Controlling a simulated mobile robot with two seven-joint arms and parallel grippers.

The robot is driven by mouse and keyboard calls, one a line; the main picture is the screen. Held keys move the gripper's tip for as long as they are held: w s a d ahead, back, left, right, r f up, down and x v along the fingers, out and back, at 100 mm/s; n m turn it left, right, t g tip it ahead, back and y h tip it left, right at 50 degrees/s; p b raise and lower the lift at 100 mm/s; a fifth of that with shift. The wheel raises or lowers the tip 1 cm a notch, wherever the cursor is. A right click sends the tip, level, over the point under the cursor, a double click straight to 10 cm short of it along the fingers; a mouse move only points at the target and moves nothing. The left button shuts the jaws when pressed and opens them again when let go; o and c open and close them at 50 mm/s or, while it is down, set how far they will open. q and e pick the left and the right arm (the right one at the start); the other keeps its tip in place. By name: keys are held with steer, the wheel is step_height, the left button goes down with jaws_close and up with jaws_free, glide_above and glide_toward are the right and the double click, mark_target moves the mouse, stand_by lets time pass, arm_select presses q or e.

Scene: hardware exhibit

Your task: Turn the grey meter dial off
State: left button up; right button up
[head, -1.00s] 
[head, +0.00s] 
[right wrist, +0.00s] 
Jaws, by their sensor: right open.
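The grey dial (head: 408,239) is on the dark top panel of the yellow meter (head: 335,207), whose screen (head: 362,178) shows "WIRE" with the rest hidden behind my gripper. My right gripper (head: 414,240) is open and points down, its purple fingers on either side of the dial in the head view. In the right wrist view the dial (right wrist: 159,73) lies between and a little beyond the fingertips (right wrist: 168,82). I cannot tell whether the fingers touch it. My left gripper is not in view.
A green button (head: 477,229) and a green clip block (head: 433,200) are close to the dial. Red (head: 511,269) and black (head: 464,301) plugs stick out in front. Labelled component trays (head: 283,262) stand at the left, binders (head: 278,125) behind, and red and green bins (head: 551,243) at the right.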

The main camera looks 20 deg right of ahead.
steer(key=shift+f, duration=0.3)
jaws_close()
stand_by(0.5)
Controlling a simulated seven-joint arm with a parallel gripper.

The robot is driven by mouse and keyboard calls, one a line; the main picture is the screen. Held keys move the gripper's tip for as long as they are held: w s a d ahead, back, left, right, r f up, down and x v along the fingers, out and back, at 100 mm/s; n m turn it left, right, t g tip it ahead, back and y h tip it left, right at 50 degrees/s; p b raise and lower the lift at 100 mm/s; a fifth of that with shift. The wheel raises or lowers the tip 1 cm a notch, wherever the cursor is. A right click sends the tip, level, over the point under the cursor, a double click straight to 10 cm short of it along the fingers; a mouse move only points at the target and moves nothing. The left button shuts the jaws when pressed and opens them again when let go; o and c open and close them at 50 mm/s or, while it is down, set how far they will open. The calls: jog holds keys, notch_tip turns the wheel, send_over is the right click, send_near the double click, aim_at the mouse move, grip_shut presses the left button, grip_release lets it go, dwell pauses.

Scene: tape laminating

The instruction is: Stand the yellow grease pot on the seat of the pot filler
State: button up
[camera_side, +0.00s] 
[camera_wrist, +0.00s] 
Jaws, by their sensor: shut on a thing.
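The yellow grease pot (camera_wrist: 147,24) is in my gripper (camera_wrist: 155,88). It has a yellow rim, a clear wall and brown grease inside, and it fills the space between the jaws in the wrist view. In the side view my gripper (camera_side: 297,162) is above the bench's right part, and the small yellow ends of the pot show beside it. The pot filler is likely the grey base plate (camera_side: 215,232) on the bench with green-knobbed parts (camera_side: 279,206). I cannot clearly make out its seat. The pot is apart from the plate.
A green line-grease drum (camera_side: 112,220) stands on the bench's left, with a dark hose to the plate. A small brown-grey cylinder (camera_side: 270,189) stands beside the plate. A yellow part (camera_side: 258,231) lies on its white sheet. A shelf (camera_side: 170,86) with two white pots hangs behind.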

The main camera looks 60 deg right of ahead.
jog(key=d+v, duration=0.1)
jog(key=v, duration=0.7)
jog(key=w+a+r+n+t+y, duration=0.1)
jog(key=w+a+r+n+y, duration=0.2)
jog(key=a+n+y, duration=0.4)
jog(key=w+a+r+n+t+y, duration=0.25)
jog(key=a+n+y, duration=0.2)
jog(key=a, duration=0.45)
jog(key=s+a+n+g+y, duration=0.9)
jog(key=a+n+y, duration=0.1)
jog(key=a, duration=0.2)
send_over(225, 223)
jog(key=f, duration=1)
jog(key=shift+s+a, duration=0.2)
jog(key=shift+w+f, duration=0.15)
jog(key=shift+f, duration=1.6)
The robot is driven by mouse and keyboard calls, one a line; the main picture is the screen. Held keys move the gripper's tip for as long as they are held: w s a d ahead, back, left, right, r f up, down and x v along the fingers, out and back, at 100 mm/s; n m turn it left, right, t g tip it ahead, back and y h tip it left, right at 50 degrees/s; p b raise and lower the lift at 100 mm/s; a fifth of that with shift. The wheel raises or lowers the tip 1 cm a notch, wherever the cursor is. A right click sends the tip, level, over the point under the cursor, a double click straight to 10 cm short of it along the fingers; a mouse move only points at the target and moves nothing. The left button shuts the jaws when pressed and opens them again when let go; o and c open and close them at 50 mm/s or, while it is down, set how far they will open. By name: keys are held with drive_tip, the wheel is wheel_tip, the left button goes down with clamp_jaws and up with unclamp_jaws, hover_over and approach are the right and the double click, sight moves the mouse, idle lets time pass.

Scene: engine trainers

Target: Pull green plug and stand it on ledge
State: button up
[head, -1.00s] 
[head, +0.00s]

To be done: Search the listing for the word "simulated". Copy every line in which it occurs.

Solution:
Controlling a simulated mobile robot with two seven-joint arms and parallel grippers.
Controlling a simulated seven-joint arm with a parallel gripper.

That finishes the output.